Man alone measures time.
Man alone chimes the hour.
And, because of this, man alone suffers a paralyzing fear that no other creature endures.
A fear of time running out.
I guess we are who we are for a lot of reasons. And maybe we’ll never know most of them. But even if we don’t have the power to choose where we come from, we can still choose where we go from there. We can still do things. And we can try to feel okay about them.
I talk to God as much as I talk to Satan ‘cause I want to hear both sides
Does that make me cynical
There are no miracles
And this is no miraculous life
I savour hate as much as I crave love because
I’m just a twisted guy
Is this the pinnacle, is this the pinnacle, the pinnacle of being alive
Now I see the light
Well Happy New Year everyone, I have good news for all of you, we only have 363 more days to go till another.
2013 might have started out on a… How can I put it… Unique note, school has already started and has begun to siphon out any leftover drive that was left dripping inside of me. The amount of energy it takes to drag my feet in to that sorry container of a classroom would probably be equivalent to a few sessions trainings at Vanda.

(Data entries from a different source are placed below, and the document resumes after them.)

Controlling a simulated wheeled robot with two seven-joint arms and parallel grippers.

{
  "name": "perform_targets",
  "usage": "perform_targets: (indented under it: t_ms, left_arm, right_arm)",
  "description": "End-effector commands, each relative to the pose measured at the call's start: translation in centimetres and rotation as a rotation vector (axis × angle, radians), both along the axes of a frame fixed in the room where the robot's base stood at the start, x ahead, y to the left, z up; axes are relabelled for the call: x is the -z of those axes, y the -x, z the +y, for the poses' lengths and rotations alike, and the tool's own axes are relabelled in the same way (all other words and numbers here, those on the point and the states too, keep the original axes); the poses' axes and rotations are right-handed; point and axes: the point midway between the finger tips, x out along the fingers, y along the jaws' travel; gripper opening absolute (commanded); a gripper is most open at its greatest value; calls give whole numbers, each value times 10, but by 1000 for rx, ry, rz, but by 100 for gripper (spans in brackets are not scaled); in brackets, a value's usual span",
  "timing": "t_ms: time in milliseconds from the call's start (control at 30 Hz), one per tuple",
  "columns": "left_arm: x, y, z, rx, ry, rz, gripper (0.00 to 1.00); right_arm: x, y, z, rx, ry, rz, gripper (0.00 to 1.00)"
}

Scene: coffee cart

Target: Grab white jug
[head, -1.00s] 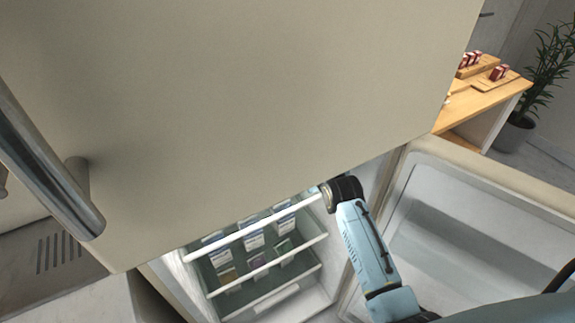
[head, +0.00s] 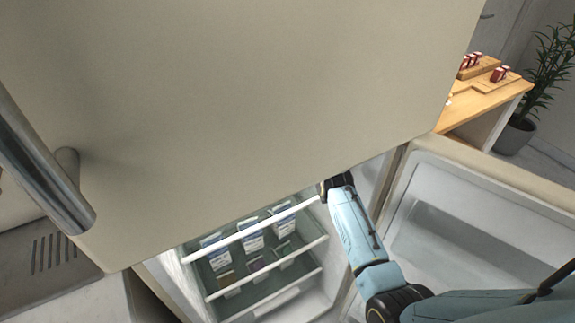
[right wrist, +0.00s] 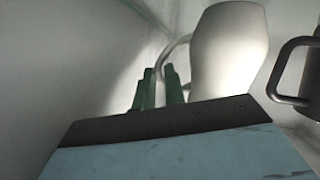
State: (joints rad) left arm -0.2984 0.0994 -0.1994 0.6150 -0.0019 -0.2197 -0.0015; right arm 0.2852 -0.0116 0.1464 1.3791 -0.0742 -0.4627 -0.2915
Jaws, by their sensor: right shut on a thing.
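The white jug (right wrist: 228,52) stands out pale and rounded in the right wrist view, with a thin curved handle on its left side. My right gripper (right wrist: 160,88) has its two green fingers at that handle and is shut on it. The fingers hide the lower part of the handle, and my wrist hides the jug's base. In the head view my right arm reaches into the fridge, and its gripper and the jug are hidden behind the upper door. My left gripper is not in view.
A second vessel with a dark handle (right wrist: 288,72) is close on the jug's right. The closed upper door (head: 250,110) fills much of the head view. The lower fridge door (head: 480,220) is open at the right. Cartons (head: 252,243) stand on fridge shelves, left of my arm.

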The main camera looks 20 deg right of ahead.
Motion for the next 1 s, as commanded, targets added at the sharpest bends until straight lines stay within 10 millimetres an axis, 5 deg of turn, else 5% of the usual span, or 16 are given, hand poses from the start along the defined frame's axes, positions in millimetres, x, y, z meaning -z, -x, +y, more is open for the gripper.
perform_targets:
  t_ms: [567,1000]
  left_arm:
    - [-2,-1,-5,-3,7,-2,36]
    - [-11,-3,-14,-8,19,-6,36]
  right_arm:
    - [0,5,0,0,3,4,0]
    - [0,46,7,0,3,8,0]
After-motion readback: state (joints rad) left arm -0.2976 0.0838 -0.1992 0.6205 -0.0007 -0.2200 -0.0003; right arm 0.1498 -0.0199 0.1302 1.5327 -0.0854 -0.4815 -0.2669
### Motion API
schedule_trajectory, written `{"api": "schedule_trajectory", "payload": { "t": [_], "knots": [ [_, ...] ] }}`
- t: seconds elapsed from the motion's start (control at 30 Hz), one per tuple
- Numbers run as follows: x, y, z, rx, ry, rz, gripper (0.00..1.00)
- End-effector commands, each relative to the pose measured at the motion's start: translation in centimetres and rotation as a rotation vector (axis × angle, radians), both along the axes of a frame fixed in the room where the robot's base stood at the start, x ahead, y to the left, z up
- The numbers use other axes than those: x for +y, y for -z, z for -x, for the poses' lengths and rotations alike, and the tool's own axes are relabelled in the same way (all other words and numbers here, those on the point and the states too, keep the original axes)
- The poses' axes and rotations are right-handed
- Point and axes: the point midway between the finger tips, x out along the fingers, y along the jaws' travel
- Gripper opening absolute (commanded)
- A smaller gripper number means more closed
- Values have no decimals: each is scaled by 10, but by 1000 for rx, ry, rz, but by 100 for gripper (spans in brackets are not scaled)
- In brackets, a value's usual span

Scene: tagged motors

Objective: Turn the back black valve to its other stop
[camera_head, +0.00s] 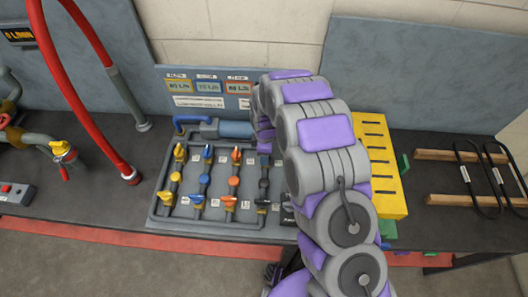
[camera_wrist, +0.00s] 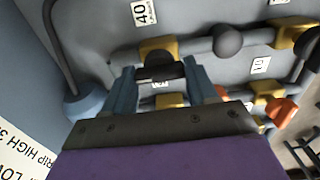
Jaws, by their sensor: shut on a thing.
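The back black valve shows in the wrist view as a black handle (camera_wrist: 160,69) on a yellow body (camera_wrist: 157,46), beside a label reading 40. My gripper (camera_wrist: 160,66) has its two blue fingers on either side of the black handle and is shut on it. In the head view my arm hides the gripper and this valve. The valve board (camera_head: 180,226) lies on the bench there, with yellow, blue and orange valves visible to the left of my arm.
In the wrist view a dark round knob (camera_wrist: 228,40) sits on the same pipe, and an orange handle (camera_wrist: 284,109) is at the right. In the head view a yellow slotted block (camera_head: 385,205) stands right of my arm. A red hose (camera_head: 94,117) rises at the left.

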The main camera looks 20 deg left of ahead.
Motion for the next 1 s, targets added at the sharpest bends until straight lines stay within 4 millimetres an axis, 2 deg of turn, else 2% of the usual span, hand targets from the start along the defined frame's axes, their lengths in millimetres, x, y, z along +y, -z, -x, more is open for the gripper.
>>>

But hey, stay in school, get good grades and have a good future right? Yeah…
I’ve been trying to keep my head up these days, look pass the little things that trigger all the anger, but it hasn’t been much of a success I must say. Many trivial matters have the ability to get me twitching and to create a battlefield of swears in my head. Count my blessings I tell myself, count my blessings…
Well just because I don’t have a very bright outlook of the new year doesn’t mean that any single on of you can’t have the greatest year of your life so far. 363 more days, simple.